The consortium, which still awaits the approval of the U.S. Treasury Department and the Office of Management and Budget, could be in place for the 2002 tax season, say officials who are working with the government on the public-private project.

The program would help the IRS achieve its goal of receiving 80 percent of all U.S. tax returns electronically by 2007. It is also crafted to assure companies providing electronic tax preparation and filing services that the government will not get into the business of offering those services for free.

The Justice Department did not list the companies that will comprise the consortium. However, Scott Gulbransen, a spokesperson for tax software specialist Intuit, confirms that Intuit will be a member.

"We are excited to be a part of it, because we feel the IRS and the OMB have done a good job of looking at options for taxpayers and not duplicating services that the private sector is providing," Gulbransen says.

An estimated 1 million taxpayers took advantage of Intuit's Tax Freedom project when filing their 2001 returns, Gulbransen says. The five-year-old program, which provides free tax preparation and filing services to people with adjusted gross incomes of $25,000 or less, is an example of how free services will be provided through the IRS Web site, Gulbransen says.

Spread the Option

The Justice Department believes the partnership between companies that provide electronic tax filing services and the IRS will make free electronic tax preparation and filing services more readily available, says Charles A. James, assistant attorney general for antitrust. James says the Justice Department found no anticompetitive reason that the consortium shouldn't be formed.

The consortium will encourage taxpayers to take advantage of simple and speedy options for electronic filing of their tax returns, James says. Consortium membership will be open to all companies and people meeting certain standards set forth by the IRS and the consortium, James says.

Intuit and a number of other technology companies--including Computer Sciences, EDS, IBM, Microsoft, and Unisys--are members of the Alexandria, Virginia-based Council for Electronic Revenue Communication Advancement. The organization has been working to promote the electronic filing of tax returns.

Steps to establish the consortium can be made very quickly once the remaining government approvals are granted, says Mike Cavanagh, CERCA executive director.

"We in the industry have been talking to Treasury and the IRS to deal with this, and so while the pieces are being finalized, they are not final yet," Cavanagh says.

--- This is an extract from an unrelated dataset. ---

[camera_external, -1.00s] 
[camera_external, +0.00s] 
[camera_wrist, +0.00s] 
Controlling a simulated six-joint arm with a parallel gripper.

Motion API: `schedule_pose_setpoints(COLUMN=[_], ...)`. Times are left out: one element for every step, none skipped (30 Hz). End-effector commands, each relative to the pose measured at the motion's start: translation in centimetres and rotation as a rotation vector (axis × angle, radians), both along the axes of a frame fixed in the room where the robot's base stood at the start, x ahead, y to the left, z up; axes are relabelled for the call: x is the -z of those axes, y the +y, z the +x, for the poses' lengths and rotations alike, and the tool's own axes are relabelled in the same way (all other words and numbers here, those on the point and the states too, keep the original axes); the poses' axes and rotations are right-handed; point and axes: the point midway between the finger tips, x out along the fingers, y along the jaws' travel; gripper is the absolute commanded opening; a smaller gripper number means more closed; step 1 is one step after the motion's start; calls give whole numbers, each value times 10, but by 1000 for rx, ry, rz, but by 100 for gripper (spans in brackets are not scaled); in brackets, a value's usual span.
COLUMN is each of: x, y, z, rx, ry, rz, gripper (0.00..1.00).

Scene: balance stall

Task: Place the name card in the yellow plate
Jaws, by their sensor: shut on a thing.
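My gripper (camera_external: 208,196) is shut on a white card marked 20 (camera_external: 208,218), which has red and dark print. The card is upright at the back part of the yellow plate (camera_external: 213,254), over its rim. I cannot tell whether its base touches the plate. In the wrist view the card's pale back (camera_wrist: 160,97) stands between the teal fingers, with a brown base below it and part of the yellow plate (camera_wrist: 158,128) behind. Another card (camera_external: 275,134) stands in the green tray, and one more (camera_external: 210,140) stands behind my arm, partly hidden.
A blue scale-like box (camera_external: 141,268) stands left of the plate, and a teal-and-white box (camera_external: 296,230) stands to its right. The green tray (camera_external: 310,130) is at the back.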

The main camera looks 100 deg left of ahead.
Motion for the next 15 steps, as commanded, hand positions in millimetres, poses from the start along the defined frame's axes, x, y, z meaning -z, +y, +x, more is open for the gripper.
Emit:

A letter from James to the consortium's lawyer provides some detail about how consortium members will provide their services. The consortium participants' free electronic tax preparation and filing services will be made available at a Web site controlled and hosted by the IRS, he says. Each participant will get one listing on the IRS Web page.

The IRS will have the authority to determine the final content that appears on the page and will market the free services together with the consortium, James says. The IRS will not endorse specific offerings or products, and will continue to accept electronic filing services from organizations not in the consortium, he adds.